'''
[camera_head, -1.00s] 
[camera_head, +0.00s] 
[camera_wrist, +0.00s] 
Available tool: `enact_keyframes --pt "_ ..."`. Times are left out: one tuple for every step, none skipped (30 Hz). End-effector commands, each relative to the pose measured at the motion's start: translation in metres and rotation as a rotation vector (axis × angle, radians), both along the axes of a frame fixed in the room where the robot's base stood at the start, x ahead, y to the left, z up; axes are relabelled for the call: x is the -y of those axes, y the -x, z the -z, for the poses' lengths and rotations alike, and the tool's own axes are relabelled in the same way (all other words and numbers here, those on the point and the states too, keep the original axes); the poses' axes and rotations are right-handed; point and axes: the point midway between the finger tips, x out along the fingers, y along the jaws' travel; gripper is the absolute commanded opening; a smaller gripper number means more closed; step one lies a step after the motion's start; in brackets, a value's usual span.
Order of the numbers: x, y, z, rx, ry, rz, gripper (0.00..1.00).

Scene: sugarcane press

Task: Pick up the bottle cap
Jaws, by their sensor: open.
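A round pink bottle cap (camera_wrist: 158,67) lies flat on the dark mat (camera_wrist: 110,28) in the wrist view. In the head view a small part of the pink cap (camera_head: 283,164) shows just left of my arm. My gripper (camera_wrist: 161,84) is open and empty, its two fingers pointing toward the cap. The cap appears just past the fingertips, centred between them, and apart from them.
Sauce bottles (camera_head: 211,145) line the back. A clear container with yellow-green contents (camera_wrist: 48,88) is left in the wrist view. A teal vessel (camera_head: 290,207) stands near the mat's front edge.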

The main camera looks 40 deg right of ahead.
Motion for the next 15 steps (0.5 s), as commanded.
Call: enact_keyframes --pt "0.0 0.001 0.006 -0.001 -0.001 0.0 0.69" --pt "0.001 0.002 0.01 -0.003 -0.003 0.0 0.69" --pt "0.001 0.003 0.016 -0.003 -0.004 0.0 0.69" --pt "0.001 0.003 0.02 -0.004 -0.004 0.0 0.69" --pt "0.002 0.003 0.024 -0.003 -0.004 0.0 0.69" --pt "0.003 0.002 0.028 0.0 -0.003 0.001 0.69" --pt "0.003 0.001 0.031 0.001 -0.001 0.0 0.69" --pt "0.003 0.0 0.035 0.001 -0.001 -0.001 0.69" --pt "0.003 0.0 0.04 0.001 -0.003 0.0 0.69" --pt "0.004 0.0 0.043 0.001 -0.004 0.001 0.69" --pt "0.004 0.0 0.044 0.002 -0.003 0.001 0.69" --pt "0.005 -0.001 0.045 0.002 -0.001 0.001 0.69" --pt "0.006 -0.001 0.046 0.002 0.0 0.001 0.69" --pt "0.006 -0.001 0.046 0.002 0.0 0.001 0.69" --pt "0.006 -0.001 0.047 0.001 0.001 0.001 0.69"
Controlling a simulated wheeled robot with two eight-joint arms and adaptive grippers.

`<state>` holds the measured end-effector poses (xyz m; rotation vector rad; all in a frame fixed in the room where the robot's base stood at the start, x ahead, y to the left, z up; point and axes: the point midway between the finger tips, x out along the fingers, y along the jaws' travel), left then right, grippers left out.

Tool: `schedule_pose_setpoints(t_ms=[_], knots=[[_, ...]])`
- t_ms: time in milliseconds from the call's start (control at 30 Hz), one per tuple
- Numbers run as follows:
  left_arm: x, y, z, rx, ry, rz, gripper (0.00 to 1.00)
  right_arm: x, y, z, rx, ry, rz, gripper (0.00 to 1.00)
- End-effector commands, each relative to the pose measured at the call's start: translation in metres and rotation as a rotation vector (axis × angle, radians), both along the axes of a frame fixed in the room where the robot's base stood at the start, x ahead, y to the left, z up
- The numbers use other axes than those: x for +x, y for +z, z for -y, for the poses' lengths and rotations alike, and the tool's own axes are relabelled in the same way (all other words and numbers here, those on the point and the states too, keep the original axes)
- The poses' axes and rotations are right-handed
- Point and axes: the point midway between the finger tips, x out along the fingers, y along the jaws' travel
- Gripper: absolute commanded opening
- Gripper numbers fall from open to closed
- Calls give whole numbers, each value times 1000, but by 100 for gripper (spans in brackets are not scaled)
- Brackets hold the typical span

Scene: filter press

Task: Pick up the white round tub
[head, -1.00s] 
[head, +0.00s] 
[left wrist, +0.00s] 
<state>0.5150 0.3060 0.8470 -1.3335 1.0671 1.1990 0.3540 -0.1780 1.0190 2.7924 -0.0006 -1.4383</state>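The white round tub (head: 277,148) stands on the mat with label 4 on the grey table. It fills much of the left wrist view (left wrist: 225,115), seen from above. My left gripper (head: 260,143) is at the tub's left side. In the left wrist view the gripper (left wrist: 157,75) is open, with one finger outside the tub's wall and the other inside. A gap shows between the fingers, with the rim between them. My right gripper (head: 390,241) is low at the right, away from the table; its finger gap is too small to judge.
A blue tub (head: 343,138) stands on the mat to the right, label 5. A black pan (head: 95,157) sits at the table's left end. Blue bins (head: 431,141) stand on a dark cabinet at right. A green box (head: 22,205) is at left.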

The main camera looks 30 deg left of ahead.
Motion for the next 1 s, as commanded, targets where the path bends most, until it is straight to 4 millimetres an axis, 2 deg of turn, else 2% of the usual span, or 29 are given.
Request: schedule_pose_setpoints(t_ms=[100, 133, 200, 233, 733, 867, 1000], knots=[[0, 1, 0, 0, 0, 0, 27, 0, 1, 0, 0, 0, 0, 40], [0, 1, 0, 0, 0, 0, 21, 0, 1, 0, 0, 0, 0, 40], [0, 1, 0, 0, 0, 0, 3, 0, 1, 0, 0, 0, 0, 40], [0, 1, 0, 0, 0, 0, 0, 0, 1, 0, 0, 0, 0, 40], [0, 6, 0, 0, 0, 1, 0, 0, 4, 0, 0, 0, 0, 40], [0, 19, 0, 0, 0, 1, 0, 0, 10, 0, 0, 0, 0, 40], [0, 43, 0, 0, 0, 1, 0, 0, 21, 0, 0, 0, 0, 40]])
'''
• [Your instructions]: Take the material above and return all of it exactly.

• [Solution for this task]:
[camera_head, -1.00s] 
[camera_head, +0.00s] 
[camera_wrist, +0.00s] 
Available tool: `enact_keyframes --pt "_ ..."`. Times are left out: one tuple for every step, none skipped (30 Hz). End-effector commands, each relative to the pose measured at the motion's start: translation in metres and rotation as a rotation vector (axis × angle, radians), both along the axes of a frame fixed in the room where the robot's base stood at the start, x ahead, y to the left, z up; axes are relabelled for the call: x is the -y of those axes, y the -x, z the -z, for the poses' lengths and rotations alike, and the tool's own axes are relabelled in the same way (all other words and numbers here, those on the point and the states too, keep the original axes); the poses' axes and rotations are right-handed; point and axes: the point midway between the finger tips, x out along the fingers, y along the jaws' travel; gripper is the absolute commanded opening; a smaller gripper number means more closed; step one lies a step after the motion's start; in brackets, a value's usual span.
Order of the numbers: x, y, z, rx, ry, rz, gripper (0.00..1.00).

Scene: sugarcane press

Task: Pick up the bottle cap
Jaws, by their sensor: open.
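A round pink bottle cap (camera_wrist: 158,67) lies flat on the dark mat (camera_wrist: 110,28) in the wrist view. In the head view a small part of the pink cap (camera_head: 283,164) shows just left of my arm. My gripper (camera_wrist: 161,84) is open and empty, its two fingers pointing toward the cap. The cap appears just past the fingertips, centred between them, and apart from them.
Sauce bottles (camera_head: 211,145) line the back. A clear container with yellow-green contents (camera_wrist: 48,88) is left in the wrist view. A teal vessel (camera_head: 290,207) stands near the mat's front edge.

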The main camera looks 40 deg right of ahead.
Motion for the next 15 steps (0.5 s), as commanded.
Call: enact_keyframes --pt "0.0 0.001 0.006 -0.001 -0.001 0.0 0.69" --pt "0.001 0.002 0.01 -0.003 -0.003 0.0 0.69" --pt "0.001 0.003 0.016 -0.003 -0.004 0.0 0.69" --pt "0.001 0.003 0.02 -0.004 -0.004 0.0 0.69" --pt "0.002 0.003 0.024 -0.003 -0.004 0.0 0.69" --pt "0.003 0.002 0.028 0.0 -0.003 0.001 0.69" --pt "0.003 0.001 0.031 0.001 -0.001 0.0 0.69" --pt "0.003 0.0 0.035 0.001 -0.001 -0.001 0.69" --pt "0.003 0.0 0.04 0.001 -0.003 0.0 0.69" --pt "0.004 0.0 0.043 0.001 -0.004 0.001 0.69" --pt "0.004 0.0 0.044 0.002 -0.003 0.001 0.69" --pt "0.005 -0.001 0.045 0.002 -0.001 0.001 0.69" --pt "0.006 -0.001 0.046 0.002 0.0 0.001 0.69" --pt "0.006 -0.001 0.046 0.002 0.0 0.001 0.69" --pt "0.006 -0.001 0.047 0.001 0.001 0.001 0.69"
Controlling a simulated wheeled robot with two eight-joint arms and adaptive grippers.

`<state>` holds the measured end-effector poses (xyz m; rotation vector rad; all in a frame fixed in the room where the robot's base stood at the start, x ahead, y to the left, z up; point and axes: the point midway between the finger tips, x out along the fingers, y along the jaws' travel), left then right, grippers left out.

Tool: `schedule_pose_setpoints(t_ms=[_], knots=[[_, ...]])`
- t_ms: time in milliseconds from the call's start (control at 30 Hz), one per tuple
- Numbers run as follows:
  left_arm: x, y, z, rx, ry, rz, gripper (0.00 to 1.00)
  right_arm: x, y, z, rx, ry, rz, gripper (0.00 to 1.00)
- End-effector commands, each relative to the pose measured at the call's start: translation in metres and rotation as a rotation vector (axis × angle, radians), both along the axes of a frame fixed in the room where the robot's base stood at the start, x ahead, y to the left, z up
- The numbers use other axes than those: x for +x, y for +z, z for -y, for the poses' lengths and rotations alike, and the tool's own axes are relabelled in the same way (all other words and numbers here, those on the point and the states too, keep the original axes)
- The poses' axes and rotations are right-handed
- Point and axes: the point midway between the finger tips, x out along the fingers, y along the jaws' travel
- Gripper: absolute commanded opening
- Gripper numbers fall from open to closed
- Calls give whole numbers, each value times 1000, but by 100 for gripper (spans in brackets are not scaled)
- Brackets hold the typical span

Scene: filter press

Task: Pick up the white round tub
[head, -1.00s] 
[head, +0.00s] 
[left wrist, +0.00s] 
<state>0.5150 0.3060 0.8470 -1.3335 1.0671 1.1990 0.3540 -0.1780 1.0190 2.7924 -0.0006 -1.4383</state>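The white round tub (head: 277,148) stands on the mat with label 4 on the grey table. It fills much of the left wrist view (left wrist: 225,115), seen from above. My left gripper (head: 260,143) is at the tub's left side. In the left wrist view the gripper (left wrist: 157,75) is open, with one finger outside the tub's wall and the other inside. A gap shows between the fingers, with the rim between them. My right gripper (head: 390,241) is low at the right, away from the table; its finger gap is too small to judge.
A blue tub (head: 343,138) stands on the mat to the right, label 5. A black pan (head: 95,157) sits at the table's left end. Blue bins (head: 431,141) stand on a dark cabinet at right. A green box (head: 22,205) is at left.

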The main camera looks 30 deg left of ahead.
Motion for the next 1 s, as commanded, targets where the path bends most, until it is straight to 4 millimetres an axis, 2 deg of turn, else 2% of the usual span, or 29 are given.
Request: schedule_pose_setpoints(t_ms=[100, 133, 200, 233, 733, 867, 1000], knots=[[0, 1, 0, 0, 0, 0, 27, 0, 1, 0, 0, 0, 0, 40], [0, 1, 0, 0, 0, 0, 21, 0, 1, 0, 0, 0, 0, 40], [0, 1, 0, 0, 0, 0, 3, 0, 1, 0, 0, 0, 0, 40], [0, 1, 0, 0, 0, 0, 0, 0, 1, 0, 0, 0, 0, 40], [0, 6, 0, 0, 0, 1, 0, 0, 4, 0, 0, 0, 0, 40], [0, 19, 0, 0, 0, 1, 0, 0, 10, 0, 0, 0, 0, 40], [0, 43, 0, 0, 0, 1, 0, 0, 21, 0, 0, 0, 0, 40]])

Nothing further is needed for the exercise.